What follows is a listing. Return every line of it exactly.

• • • •

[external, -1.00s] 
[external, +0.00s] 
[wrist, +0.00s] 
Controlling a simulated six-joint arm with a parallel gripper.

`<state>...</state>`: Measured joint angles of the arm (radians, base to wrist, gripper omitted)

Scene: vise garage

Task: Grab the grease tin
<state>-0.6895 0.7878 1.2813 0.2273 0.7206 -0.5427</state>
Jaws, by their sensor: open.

• • • •

Answer to this exercise:
[external, -1.00s] 
[external, +0.00s] 
[wrist, +0.00s] 
Controlling a simulated six-joint arm with a parallel gripper.

`<state>...</state>`: Measured joint angles of the arm (radians, base to wrist, gripper omitted)

Scene: vise garage

Task: Grab the grease tin
<state>-0.6895 0.7878 1.2813 0.2273 0.7206 -0.5427</state>
Jaws, by their sensor: open.

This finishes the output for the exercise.